EXERCISE AIM: Nothing but the lines from the one containing "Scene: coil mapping" through the last line should be written out, please, exactly as they stand.

RECORDED INFORMATION:

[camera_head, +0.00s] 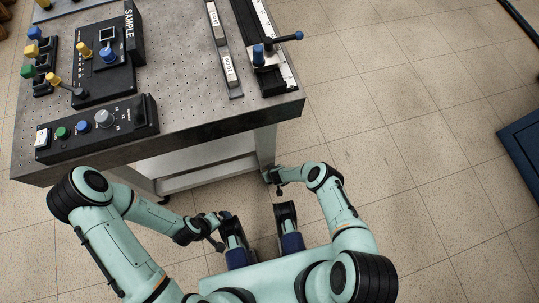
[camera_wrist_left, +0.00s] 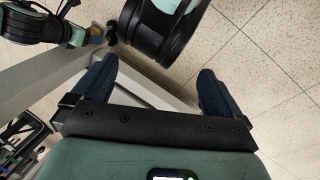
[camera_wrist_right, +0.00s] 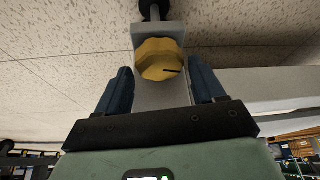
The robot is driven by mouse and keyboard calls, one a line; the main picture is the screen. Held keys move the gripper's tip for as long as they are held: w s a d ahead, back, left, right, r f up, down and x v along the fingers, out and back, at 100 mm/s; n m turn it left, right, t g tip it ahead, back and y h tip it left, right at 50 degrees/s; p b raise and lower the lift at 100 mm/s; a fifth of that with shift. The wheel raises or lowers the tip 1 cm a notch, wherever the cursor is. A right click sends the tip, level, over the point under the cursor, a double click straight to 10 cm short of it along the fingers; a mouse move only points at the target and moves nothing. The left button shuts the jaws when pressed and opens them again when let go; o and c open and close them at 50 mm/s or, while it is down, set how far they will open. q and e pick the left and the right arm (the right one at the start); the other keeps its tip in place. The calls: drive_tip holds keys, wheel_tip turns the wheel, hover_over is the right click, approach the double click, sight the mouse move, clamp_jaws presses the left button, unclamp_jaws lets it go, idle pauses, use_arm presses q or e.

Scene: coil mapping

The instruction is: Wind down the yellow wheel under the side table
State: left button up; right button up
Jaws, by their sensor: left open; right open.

RESPONSE:
Scene: coil mapping

The instruction is: Wind down the yellow wheel under the side table
State: left button up; right button up
Jaws, by their sensor: left open; right open.

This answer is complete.